Transcribe the whole listing below without changing a word, but leave out every image.

________________________

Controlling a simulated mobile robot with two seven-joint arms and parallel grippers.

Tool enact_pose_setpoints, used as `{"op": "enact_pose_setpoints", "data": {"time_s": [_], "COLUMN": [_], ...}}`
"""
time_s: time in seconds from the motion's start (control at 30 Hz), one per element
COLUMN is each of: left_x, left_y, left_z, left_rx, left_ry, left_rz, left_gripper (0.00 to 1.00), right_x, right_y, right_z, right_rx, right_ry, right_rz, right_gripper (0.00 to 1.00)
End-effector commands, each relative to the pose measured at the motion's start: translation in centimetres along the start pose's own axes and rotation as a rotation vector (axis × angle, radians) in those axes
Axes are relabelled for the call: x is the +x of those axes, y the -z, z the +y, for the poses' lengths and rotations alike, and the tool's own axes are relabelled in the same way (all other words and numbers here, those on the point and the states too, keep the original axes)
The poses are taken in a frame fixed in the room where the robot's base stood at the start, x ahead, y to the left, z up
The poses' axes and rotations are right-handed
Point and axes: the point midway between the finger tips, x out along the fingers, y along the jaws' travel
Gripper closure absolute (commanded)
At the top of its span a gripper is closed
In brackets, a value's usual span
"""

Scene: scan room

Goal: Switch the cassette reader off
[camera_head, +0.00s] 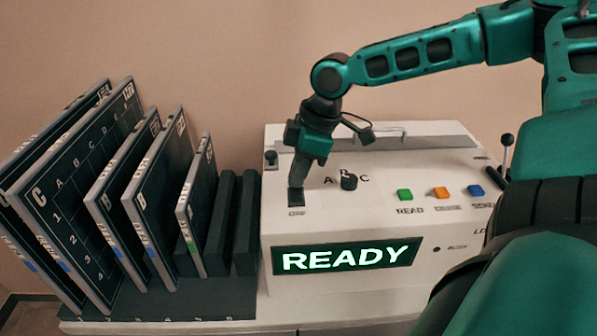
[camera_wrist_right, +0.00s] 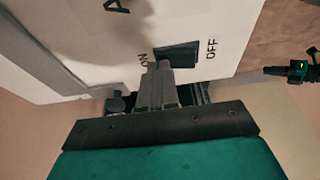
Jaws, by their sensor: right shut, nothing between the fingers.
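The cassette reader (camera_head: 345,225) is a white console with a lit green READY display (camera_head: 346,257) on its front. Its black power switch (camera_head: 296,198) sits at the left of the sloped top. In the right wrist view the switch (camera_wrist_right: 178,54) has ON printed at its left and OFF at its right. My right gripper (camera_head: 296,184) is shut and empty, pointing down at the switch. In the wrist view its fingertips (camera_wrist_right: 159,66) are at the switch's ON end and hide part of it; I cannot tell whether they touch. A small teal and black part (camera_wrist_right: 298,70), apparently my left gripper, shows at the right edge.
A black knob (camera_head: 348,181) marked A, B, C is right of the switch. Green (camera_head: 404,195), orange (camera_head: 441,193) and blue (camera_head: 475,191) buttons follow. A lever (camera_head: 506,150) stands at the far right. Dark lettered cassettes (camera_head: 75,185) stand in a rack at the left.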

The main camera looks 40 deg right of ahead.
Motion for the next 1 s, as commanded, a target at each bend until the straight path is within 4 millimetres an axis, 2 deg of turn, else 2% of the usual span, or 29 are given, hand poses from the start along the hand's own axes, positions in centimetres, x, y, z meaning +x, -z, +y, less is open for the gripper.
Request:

________________________

• [Complete output]:
Controlling a simulated mobile robot with two seven-joint arms and parallel grippers.

Tool enact_pose_setpoints, used as `{"op": "enact_pose_setpoints", "data": {"time_s": [_], "COLUMN": [_], ...}}`
"""
time_s: time in seconds from the motion's start (control at 30 Hz), one per element
COLUMN is each of: left_x, left_y, left_z, left_rx, left_ry, left_rz, left_gripper (0.00 to 1.00), right_x, right_y, right_z, right_rx, right_ry, right_rz, right_gripper (0.00 to 1.00)
End-effector commands, each relative to the pose measured at the motion's start: translation in centimetres along the start pose's own axes and rotation as a rotation vector (axis × angle, radians) in those axes
Axes are relabelled for the call: x is the +x of those axes, y the -z, z the +y, for the poses' lengths and rotations alike, and the tool's own axes are relabelled in the same way (all other words and numbers here, those on the point and the states too, keep the original axes)
The poses are taken in a frame fixed in the room where the robot's base stood at the start, x ahead, y to the left, z up
The poses' axes and rotations are right-handed
Point and axes: the point midway between the finger tips, x out along the fingers, y along the jaws' travel
Gripper closure absolute (commanded)
At the top of its span a gripper is closed
In brackets, a value's usual span
"""

Scene: scan room

Goal: Switch the cassette reader off
[camera_head, +0.00s] 
[camera_wrist_right, +0.00s] 
Jaws, by their sensor: right shut, nothing between the fingers.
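The cassette reader (camera_head: 345,225) is a white console with a lit green READY display (camera_head: 346,257) on its front. Its black power switch (camera_head: 296,198) sits at the left of the sloped top. In the right wrist view the switch (camera_wrist_right: 178,54) has ON printed at its left and OFF at its right. My right gripper (camera_head: 296,184) is shut and empty, pointing down at the switch. In the wrist view its fingertips (camera_wrist_right: 159,66) are at the switch's ON end and hide part of it; I cannot tell whether they touch. A small teal and black part (camera_wrist_right: 298,70), apparently my left gripper, shows at the right edge.
A black knob (camera_head: 348,181) marked A, B, C is right of the switch. Green (camera_head: 404,195), orange (camera_head: 441,193) and blue (camera_head: 475,191) buttons follow. A lever (camera_head: 506,150) stands at the far right. Dark lettered cassettes (camera_head: 75,185) stand in a rack at the left.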

The main camera looks 40 deg right of ahead.
Motion for the next 1 s, as commanded, a target at each bend until the straight path is within 4 millimetres an axis, 2 deg of turn, else 2% of the usual span, or 29 are given, hand poses from the start along the hand's own axes, positions in centimetres, x, y, z meaning +x, -z, +y, less is open for the gripper.
Request:

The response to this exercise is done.